RECORDED INFORMATION
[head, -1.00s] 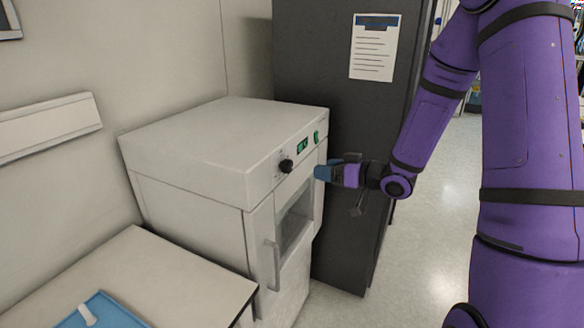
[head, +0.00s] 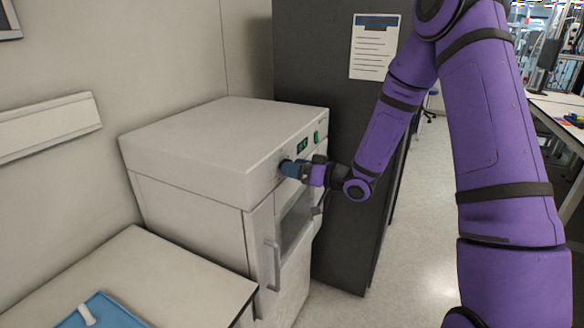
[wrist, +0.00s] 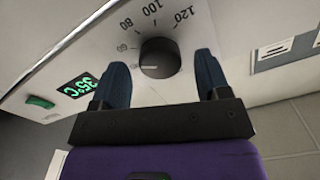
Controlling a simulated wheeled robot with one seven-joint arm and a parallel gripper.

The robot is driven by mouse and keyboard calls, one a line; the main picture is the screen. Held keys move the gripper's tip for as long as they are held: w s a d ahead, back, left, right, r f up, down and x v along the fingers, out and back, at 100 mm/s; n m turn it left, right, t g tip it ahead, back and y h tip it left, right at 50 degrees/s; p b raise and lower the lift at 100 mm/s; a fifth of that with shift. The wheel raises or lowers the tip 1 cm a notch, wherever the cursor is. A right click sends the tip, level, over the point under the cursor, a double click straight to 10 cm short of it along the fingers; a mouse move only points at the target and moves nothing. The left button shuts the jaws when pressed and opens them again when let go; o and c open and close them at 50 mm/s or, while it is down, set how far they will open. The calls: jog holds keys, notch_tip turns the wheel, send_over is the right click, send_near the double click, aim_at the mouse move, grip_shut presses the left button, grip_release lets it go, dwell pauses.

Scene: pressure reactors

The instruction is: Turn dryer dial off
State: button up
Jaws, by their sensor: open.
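The dryer (head: 225,150) is a white box with a front panel, standing left of centre in the head view. Its black dial (wrist: 159,58) shows in the wrist view, ringed by numbers such as 80, 100 and 120. My gripper (head: 287,168) is at the panel in the head view and hides the dial there. In the wrist view my gripper (wrist: 161,78) is open, with one blue finger on each side of the dial. I cannot tell whether either finger touches it. The green display (wrist: 77,86) reads 35°C, beside a green switch (wrist: 40,102).
A dark grey cabinet (head: 335,115) with a posted sheet stands right behind the dryer. The dryer's door handle (head: 272,264) sticks out below the panel. A counter (head: 165,275) with a blue item is at the front left. Open floor (head: 420,230) lies to the right.

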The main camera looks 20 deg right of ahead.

WORK REQUIRED
All of the material above should be reproduced exactly, except the pictures.

EXPECTED OUTPUT
[head, -1.00s] 
[head, +0.00s] 
[wrist, +0.00s] 
Controlling a simulated wheeled robot with one seven-joint arm and a parallel gripper.

The robot is driven by mouse and keyboard calls, one a line; the main picture is the screen. Held keys move the gripper's tip for as long as they are held: w s a d ahead, back, left, right, r f up, down and x v along the fingers, out and back, at 100 mm/s; n m turn it left, right, t g tip it ahead, back and y h tip it left, right at 50 degrees/s; p b raise and lower the lift at 100 mm/s; a fifth of that with shift. The wheel raises or lowers the tip 1 cm a notch, wherever the cursor is. A right click sends the tip, level, over the point under the cursor, a double click straight to 10 cm short of it along the fingers; a mouse move only points at the target and moves nothing. The left button shuts the jaws when pressed and opens them again when let go; o and c open and close them at 50 mm/s or, while it is down, set how far they will open. The calls: jog holds keys, notch_tip turns the wheel, send_over is the right click, send_near the double click, aim_at the mouse move, grip_shut presses the left button, grip_release lets it go, dwell pauses.

Scene: pressure reactors

The instruction is: Turn dryer dial off
State: button up
Jaws, by their sensor: open.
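The dryer (head: 225,150) is a white box with a front panel, standing left of centre in the head view. Its black dial (wrist: 159,58) shows in the wrist view, ringed by numbers such as 80, 100 and 120. My gripper (head: 287,168) is at the panel in the head view and hides the dial there. In the wrist view my gripper (wrist: 161,78) is open, with one blue finger on each side of the dial. I cannot tell whether either finger touches it. The green display (wrist: 77,86) reads 35°C, beside a green switch (wrist: 40,102).
A dark grey cabinet (head: 335,115) with a posted sheet stands right behind the dryer. The dryer's door handle (head: 272,264) sticks out below the panel. A counter (head: 165,275) with a blue item is at the front left. Open floor (head: 420,230) lies to the right.

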The main camera looks 20 deg right of ahead.

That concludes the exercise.